Estava convencido que o primeiro post a ser colocado
neste espaço com reflexão sobre o pensamento e intervenção da Igreja neste
período muito particular da vida portuguesa e europeia em geral seria uma nota
sobre um documento recentemente emanado da Conferência Episcopal Europeia que
mão amiga teve a amabilidade de me fazer chegar. Um dia destes regressarei a
esse documento. Mas não resisto a comentar a entrevista de D. Manuel Monteiro
de Castro ao Correio da Manhã, profusamente divulgada em toda a imprensa
diária, novo cardeal português e diplomata.
No meu código de cautela, qualquer entrevista ao Correio
da Manhã é analisada com ponderação, dada a sua política editorial. Porém, a
entrevista ao Jornal de Notícias mantém o mesmo registo, o que é um indicador
de persistência da ideia. Para além disso, não me apercebi de qualquer correção
nem do jornal, nem do próprio, provavelmente mais preocupado com a cerimónia de
Roma e com a entrega do anel e do barrete cardinalício do que com as
repercussões da entrevista.
Não está em causa a justificada reivindicação de um maior
apoio público à família e os receios também compreensíveis com os riscos da sua
dissolução. Mas afirmar o valor da mulher trabalhar em casa e defender que o
trabalho a tempo completo da mulher não é útil ao país, sendo mesmo negativo,
já representa uma auto-marginalização face à evolução social e, diria mesmo, um
retrocesso cultural. A justificação explicitada de que a mãe é a principal
educadora, que é ela que forma os filhos, parece-me ser uma contradição
inequívoca com o papel da família no processo educativo. Mas afinal não é o
casal que deve proporcionar as condições educativas e de socialização adequadas
aos filhos, na plena aceção da relevância que a Igreja atribui à família?
Uma posição desta natureza expressa por alguém,
diplomata, tido como moderado a quem a imprensa atribui o foco de críticas do
Arcebispo de Madrid por ensaiar demasiadas pontes com o Governo de Zapatero,
anuncia uma Igreja mais preocupada com as condições propícias à sua reprodução
como instituição do que com as condições sociais e de vida do seu povo.
Compreende-se que a mulher tradicional, dedicada à casa e aos filhos, tem
provavelmente uma ligação mais frequente à prática religiosa. Mas invocar essa
simples possibilidade com o argumento de que esse estatuto é favorável à
educação dos filhos toca o conservadorismo mais fechado à evolução social.

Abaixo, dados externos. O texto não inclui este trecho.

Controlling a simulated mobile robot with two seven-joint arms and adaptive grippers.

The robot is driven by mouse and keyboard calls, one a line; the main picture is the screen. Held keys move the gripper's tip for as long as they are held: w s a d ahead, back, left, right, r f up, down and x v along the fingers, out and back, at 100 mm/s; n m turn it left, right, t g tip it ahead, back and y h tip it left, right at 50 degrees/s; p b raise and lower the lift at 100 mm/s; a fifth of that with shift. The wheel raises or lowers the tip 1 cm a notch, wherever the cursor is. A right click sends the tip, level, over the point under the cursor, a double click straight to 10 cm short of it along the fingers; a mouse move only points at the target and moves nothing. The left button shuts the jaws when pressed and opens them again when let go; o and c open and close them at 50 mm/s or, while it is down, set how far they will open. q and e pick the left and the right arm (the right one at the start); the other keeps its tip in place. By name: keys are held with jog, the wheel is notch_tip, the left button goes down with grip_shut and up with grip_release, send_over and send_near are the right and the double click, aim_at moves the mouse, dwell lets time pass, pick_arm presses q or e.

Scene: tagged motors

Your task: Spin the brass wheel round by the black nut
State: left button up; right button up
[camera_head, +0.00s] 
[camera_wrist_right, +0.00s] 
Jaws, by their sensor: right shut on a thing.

Compreenderia que D. Manuel Monteiro de Castro
manifestasse preocupação pelas 334 700 mulheres desempregadas de acordo com os
números oficiais do Inquérito ao Emprego INE do 3º trimestre de 2011, com maior
peso no escalão etário de mais de 45 anos, mas também pesado no escalão dos 25
aos 34 anos. O desemprego feminino constitui, isso sim, um dos mais violentos
retrocessos sociais que se abaterão sobre a sociedade portuguesa se estes
números não forem invertidos em tempo útil, isto é, a tempo de permitir a
reinserção social ativa dessas mulheres. Não é difícil compreender que a
educação dos filhos é sobretudo um processo de socialização, no qual as
condições de trabalho dos pais e não apenas da mulher constituem um elemento
crucial do próprio processo educativo.
Compreenderia que D. Manuel Monteiro de Castro estivesse
preocupado com o recuo da fertilidade e com a redução da dimensão média da
família e sobretudo com a ausência de condições favoráveis para que essa
fertilidade recupere para níveis mais aceitáveis.
Compreenderia que o trabalho a tempo parcial fosse
encarado como uma opção possível de qualidade de vida, se o nível de rendimento
e de proteção social (países escandinavos) o permitirem.
Mas o novo cardeal português parece mais identificado com
a recuperação de um tempo de subalternidade da mulher na sociedade do que com
os problemas reais que condicionam a sua qualidade de vida. A interpretação
benigna é que em semana de anel e barrete cardinalício a sua atenção estivesse
mais em Roma e nas já divulgadas notícias de mal-estar e de lutas pelo poder noVaticano do que nos problemas que afetam o dia a dia das mulheres portuguesas.